Apple wins new patent on text-to-speech conversion

“The US Patent and Trademark Office has granted Apple a new patent for a text-to-speech conversion process,” Electronista reports.

“Titled Multi-unit approach to text-to-speech synthesis, the patent describes a way of matching units from an input string to an audio library. An important inclusion is metadata, such as articulation relationships, which can inform a processor how to make phrases sound more natural,” Electronista reports. “The software should also support a client-server architecture, allowing remote processing.”

Electronista reports, “The patent could indicate that Apple eventually wants to rely on its own text-to-speech technology, rather than use licensed code from Nuance.”

Read more in the full article here.


      1. This could be both; Apple researches text-to-speech and speech-to-text for about 30 years already. At certain point their progress in that was slow, so they very well might use Nuance; this, however, does not prohibit in any way Apple to continue their ow research.

    1. Am I missing something? Isn’t text to speech different from speech to text? These comments seem to say that there isn’t any difference.

      Do any of you know how to read?

      1. Maybe, yes, which comments and I’m sure someone does.

        Text-to-speech (voice synthesis) and speech-to-text (voice recognition) are different. Nuance has a voice synthesis product, but it’s clearly not their mainstay. Nuance is famous for Dragon Dictation and, formerly, Naturally Speaking – both speech recognition programs and very advanced ones, too. Apple has had their own voice synthesis since they first let the Mac out of the bag. Literally. They have made great advancements in natural voice and even the step from Snow Leopard to Lion was significant. iOS likely uses Apple text-to-speech technology with Nuance’s speech-to-text. Why rent what they already own. But this is conjecture. Siri, by the way, is not Nuance technology. So Siri is definitely made of components from different sources.

        Hey! What do you know? We write, too.

        1. Dragon was the first speech recognition that really worked. Dr james and janet Baker did some amazing work.

          The first version was released for DOS in the early 80s and I remember a friend calling their support because it couldn’t keep up unless he paused between words. They told him to get a faster computer lol.
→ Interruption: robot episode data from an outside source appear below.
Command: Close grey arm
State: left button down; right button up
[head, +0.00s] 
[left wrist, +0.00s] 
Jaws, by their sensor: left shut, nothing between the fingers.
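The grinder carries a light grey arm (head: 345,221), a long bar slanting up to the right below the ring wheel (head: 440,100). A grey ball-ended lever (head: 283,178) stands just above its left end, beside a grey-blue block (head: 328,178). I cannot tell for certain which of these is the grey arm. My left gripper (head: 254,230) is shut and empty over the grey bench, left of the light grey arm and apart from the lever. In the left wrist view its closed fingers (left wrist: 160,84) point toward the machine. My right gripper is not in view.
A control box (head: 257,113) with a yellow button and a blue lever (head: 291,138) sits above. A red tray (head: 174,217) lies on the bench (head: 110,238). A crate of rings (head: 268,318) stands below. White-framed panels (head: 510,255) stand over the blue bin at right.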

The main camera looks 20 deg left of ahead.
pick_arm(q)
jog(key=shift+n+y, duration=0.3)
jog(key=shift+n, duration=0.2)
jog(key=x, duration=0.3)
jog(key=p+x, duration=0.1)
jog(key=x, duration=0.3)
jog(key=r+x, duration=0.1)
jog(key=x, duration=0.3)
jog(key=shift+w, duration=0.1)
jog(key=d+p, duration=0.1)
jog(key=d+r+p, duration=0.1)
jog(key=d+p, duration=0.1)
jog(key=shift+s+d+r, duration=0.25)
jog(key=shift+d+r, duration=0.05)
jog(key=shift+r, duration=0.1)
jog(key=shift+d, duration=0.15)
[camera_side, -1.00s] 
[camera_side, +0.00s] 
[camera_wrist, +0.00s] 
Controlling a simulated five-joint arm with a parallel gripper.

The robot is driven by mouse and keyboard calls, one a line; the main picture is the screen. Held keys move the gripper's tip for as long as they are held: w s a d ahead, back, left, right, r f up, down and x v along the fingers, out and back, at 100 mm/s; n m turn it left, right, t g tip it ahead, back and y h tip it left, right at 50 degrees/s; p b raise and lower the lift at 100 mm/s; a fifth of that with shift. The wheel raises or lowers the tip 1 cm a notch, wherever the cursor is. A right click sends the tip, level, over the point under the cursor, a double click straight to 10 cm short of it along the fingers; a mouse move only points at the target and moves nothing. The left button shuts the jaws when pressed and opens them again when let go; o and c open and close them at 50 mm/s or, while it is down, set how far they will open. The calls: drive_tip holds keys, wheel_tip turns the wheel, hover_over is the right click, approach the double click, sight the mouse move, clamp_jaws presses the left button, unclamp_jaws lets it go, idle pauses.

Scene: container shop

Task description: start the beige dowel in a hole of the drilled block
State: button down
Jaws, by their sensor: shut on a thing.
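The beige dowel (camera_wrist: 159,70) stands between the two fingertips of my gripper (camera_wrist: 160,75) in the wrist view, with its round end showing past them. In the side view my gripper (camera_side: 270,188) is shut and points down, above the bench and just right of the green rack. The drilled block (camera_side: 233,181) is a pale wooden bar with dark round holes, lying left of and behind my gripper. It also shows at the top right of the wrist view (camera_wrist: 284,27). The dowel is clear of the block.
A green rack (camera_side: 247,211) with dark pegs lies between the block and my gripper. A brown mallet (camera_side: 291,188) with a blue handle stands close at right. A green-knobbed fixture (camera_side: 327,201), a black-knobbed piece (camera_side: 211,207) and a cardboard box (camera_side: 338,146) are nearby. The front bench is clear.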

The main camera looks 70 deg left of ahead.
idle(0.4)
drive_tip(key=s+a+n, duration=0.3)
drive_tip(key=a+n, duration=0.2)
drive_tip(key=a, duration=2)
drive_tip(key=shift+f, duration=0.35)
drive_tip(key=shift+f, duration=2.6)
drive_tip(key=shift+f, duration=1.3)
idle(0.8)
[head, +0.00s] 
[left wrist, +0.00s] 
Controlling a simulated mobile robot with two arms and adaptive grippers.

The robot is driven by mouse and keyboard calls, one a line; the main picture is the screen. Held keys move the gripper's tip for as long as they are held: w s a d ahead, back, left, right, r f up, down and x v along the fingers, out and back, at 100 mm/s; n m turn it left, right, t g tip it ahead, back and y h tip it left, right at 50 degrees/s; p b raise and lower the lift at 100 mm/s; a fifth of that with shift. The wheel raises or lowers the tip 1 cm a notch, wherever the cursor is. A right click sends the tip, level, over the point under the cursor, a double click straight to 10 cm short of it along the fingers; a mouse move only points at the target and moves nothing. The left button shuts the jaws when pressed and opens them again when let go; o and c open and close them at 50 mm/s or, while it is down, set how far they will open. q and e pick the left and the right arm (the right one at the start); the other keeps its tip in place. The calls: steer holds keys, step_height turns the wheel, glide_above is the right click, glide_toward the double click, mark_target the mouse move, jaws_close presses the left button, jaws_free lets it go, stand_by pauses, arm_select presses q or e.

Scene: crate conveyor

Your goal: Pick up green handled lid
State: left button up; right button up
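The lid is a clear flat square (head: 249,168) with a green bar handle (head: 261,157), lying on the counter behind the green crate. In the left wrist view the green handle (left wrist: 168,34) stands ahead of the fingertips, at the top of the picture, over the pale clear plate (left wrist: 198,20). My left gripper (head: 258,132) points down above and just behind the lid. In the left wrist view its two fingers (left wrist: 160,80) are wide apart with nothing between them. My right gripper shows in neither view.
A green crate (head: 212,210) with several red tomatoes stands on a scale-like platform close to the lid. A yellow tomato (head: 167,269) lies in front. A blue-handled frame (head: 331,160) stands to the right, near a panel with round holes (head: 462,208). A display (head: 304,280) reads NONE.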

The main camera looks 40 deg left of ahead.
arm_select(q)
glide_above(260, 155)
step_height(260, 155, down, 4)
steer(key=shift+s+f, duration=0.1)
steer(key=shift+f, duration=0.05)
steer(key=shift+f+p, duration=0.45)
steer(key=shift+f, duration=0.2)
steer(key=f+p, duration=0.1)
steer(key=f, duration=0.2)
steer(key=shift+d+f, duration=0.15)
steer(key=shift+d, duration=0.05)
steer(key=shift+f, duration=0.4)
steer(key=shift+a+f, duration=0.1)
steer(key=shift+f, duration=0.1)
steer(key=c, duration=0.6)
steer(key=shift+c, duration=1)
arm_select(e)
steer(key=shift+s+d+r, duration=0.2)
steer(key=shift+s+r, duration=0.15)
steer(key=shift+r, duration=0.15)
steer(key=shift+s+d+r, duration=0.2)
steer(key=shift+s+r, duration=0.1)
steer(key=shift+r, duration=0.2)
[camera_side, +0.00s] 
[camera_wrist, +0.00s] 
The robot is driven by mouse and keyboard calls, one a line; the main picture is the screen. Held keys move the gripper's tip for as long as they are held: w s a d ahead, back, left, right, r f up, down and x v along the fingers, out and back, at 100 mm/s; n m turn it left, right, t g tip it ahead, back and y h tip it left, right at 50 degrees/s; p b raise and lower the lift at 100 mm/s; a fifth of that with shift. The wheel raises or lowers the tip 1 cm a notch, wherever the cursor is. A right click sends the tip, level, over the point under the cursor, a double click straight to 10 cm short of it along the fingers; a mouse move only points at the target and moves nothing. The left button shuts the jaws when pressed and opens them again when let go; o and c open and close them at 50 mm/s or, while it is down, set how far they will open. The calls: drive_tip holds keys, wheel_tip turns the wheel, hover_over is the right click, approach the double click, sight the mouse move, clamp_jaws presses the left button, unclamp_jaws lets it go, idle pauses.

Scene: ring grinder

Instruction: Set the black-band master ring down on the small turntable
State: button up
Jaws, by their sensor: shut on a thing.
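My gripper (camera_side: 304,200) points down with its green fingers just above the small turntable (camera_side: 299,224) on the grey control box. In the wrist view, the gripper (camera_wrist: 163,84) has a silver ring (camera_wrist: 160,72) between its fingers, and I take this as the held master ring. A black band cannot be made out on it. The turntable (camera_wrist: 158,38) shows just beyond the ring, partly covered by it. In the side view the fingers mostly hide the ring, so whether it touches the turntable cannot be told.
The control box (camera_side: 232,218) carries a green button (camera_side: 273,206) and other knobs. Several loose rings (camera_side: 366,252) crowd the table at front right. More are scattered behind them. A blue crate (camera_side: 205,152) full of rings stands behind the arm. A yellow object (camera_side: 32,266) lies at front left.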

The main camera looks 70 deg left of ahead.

          The software literally changed the court reporting industry in the late 90s.

          Nuance would be the one you’d want in your product.

          Smart choice apple

      2. Robert, I think you ARE missing something. Comments from AAPLsaur and me were referencing this line from the article:
        “The patent could indicate that Apple eventually wants to rely on its own text-to-speech technology, rather than use licensed code from Nuance.”

        What came to mind for both AAPLsaur and myself is that Nuance is not known for, and to the best of my knowledge, does license, text-to-speech technology, as stated by the author. They develop speech-to-text technology. So… the author either doesn’t proofread his copy, or doesn’t know what he is talking about. Neither my comment, nor AAPLsaur’s comes anywhere close to saying that there is no difference between the two technologies.

  1. It just covers one form or one better way to do text-to-speech, it doesn’t mean that Apple owns all of text-to speech. For example, Apple uses in-plane switching to enhance their monitors. Doesn’t mean that the patent holder has a patent on all monitors.

  2. I mentioned to Apple and I’ll write here that I think teaching Siri should be a feature. The more “alive” the ai is, the more compassion it elicits. Think about your instinct to help a child… When Siri emphasizes something wrong I’ll want to say. “Siri, say it like this:”. Then with the right emphasis. If itearns it, so much the better for everyone. In fact, remember location data at the server for the correction and soon you have excellent dialect info.